--- GIVEN INFORMATION ---
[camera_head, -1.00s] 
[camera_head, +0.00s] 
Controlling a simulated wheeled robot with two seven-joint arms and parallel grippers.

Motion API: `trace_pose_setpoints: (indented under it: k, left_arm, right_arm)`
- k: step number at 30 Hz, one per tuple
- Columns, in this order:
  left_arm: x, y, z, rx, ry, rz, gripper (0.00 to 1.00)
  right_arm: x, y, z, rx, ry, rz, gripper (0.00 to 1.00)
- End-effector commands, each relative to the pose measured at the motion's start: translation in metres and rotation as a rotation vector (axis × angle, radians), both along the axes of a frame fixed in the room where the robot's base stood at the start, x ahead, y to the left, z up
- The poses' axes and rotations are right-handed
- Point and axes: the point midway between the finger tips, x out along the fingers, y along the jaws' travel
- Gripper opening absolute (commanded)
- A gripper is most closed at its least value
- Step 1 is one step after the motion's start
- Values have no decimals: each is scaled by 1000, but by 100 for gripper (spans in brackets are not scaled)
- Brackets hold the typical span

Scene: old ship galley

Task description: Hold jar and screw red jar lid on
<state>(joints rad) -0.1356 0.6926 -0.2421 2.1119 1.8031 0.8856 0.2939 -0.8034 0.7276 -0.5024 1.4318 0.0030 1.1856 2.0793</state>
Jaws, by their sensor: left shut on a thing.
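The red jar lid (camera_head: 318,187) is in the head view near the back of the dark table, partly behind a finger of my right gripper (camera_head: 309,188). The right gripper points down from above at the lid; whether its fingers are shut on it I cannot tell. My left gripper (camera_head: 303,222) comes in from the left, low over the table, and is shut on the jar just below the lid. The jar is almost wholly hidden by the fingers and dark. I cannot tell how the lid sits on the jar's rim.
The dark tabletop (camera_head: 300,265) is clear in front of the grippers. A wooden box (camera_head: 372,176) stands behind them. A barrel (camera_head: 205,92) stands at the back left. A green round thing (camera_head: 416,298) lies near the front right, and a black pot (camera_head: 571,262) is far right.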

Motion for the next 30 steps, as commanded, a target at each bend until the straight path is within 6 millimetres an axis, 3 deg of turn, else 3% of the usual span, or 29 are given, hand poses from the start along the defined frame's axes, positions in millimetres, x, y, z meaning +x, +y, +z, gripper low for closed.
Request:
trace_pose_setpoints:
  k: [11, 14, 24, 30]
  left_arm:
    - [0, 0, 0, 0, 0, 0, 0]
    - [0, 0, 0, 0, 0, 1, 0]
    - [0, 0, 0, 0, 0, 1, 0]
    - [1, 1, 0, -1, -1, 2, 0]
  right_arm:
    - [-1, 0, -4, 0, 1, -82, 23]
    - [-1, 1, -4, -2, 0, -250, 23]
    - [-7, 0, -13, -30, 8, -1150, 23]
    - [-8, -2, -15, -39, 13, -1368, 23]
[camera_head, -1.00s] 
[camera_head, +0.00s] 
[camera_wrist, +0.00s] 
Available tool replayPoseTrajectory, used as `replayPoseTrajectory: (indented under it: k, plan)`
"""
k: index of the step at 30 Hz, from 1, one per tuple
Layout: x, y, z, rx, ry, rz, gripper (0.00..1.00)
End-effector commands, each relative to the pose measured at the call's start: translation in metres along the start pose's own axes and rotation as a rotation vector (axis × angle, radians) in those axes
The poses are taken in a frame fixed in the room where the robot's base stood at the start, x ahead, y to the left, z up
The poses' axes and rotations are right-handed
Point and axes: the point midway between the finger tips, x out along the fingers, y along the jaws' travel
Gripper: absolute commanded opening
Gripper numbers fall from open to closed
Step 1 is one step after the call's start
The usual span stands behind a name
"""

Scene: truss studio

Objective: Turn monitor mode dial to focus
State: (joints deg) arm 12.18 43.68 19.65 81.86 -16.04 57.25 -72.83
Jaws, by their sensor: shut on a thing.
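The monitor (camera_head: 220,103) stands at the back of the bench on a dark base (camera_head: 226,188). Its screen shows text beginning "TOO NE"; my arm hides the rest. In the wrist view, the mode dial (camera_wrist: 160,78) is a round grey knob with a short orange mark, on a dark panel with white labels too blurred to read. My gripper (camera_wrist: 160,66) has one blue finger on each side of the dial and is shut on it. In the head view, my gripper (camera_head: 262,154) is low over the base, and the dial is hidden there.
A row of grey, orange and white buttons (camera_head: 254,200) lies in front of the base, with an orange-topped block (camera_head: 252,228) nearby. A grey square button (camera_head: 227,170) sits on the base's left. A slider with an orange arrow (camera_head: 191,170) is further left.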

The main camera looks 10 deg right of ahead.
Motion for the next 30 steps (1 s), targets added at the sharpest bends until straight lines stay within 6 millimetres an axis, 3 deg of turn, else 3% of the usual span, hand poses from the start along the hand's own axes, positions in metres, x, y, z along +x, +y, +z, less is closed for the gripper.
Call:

--- WRITTEN REQUEST ---
Return every entry verbatim.

--- SOLUTION TO THE EXERCISE ---
[camera_head, -1.00s] 
[camera_head, +0.00s] 
Controlling a simulated wheeled robot with two seven-joint arms and parallel grippers.

Motion API: `trace_pose_setpoints: (indented under it: k, left_arm, right_arm)`
- k: step number at 30 Hz, one per tuple
- Columns, in this order:
  left_arm: x, y, z, rx, ry, rz, gripper (0.00 to 1.00)
  right_arm: x, y, z, rx, ry, rz, gripper (0.00 to 1.00)
- End-effector commands, each relative to the pose measured at the motion's start: translation in metres and rotation as a rotation vector (axis × angle, radians), both along the axes of a frame fixed in the room where the robot's base stood at the start, x ahead, y to the left, z up
- The poses' axes and rotations are right-handed
- Point and axes: the point midway between the finger tips, x out along the fingers, y along the jaws' travel
- Gripper opening absolute (commanded)
- A gripper is most closed at its least value
- Step 1 is one step after the motion's start
- Values have no decimals: each is scaled by 1000, but by 100 for gripper (spans in brackets are not scaled)
- Brackets hold the typical span

Scene: old ship galley

Task description: Hold jar and screw red jar lid on
<state>(joints rad) -0.1356 0.6926 -0.2421 2.1119 1.8031 0.8856 0.2939 -0.8034 0.7276 -0.5024 1.4318 0.0030 1.1856 2.0793</state>
Jaws, by their sensor: left shut on a thing.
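The red jar lid (camera_head: 318,187) is in the head view near the back of the dark table, partly behind a finger of my right gripper (camera_head: 309,188). The right gripper points down from above at the lid; whether its fingers are shut on it I cannot tell. My left gripper (camera_head: 303,222) comes in from the left, low over the table, and is shut on the jar just below the lid. The jar is almost wholly hidden by the fingers and dark. I cannot tell how the lid sits on the jar's rim.
The dark tabletop (camera_head: 300,265) is clear in front of the grippers. A wooden box (camera_head: 372,176) stands behind them. A barrel (camera_head: 205,92) stands at the back left. A green round thing (camera_head: 416,298) lies near the front right, and a black pot (camera_head: 571,262) is far right.

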Motion for the next 30 steps, as commanded, a target at each bend until the straight path is within 6 millimetres an axis, 3 deg of turn, else 3% of the usual span, or 29 are given, hand poses from the start along the defined frame's axes, positions in millimetres, x, y, z meaning +x, +y, +z, gripper low for closed.
Request:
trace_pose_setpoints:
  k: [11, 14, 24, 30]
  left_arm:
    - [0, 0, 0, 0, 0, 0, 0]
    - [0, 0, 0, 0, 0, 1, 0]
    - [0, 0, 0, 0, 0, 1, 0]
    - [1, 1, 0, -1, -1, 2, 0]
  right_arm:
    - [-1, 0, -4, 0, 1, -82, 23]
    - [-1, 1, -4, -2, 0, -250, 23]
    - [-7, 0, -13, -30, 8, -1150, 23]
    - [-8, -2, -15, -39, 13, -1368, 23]
[camera_head, -1.00s] 
[camera_head, +0.00s] 
[camera_wrist, +0.00s] 
Available tool replayPoseTrajectory, used as `replayPoseTrajectory: (indented under it: k, plan)`
"""
k: index of the step at 30 Hz, from 1, one per tuple
Layout: x, y, z, rx, ry, rz, gripper (0.00..1.00)
End-effector commands, each relative to the pose measured at the call's start: translation in metres along the start pose's own axes and rotation as a rotation vector (axis × angle, radians) in those axes
The poses are taken in a frame fixed in the room where the robot's base stood at the start, x ahead, y to the left, z up
The poses' axes and rotations are right-handed
Point and axes: the point midway between the finger tips, x out along the fingers, y along the jaws' travel
Gripper: absolute commanded opening
Gripper numbers fall from open to closed
Step 1 is one step after the call's start
The usual span stands behind a name
"""

Scene: truss studio

Objective: Turn monitor mode dial to focus
State: (joints deg) arm 12.18 43.68 19.65 81.86 -16.04 57.25 -72.83
Jaws, by their sensor: shut on a thing.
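The monitor (camera_head: 220,103) stands at the back of the bench on a dark base (camera_head: 226,188). Its screen shows text beginning "TOO NE"; my arm hides the rest. In the wrist view, the mode dial (camera_wrist: 160,78) is a round grey knob with a short orange mark, on a dark panel with white labels too blurred to read. My gripper (camera_wrist: 160,66) has one blue finger on each side of the dial and is shut on it. In the head view, my gripper (camera_head: 262,154) is low over the base, and the dial is hidden there.
A row of grey, orange and white buttons (camera_head: 254,200) lies in front of the base, with an orange-topped block (camera_head: 252,228) nearby. A grey square button (camera_head: 227,170) sits on the base's left. A slider with an orange arrow (camera_head: 191,170) is further left.

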The main camera looks 10 deg right of ahead.
Motion for the next 30 steps (1 s), targets added at the sharpest bends until straight lines stay within 6 millimetres an axis, 3 deg of turn, else 3% of the usual span, hand poses from the start along the hand's own axes, positions in metres, x, y, z along +x, +y, +z, less is closed for the gripper.
Call:

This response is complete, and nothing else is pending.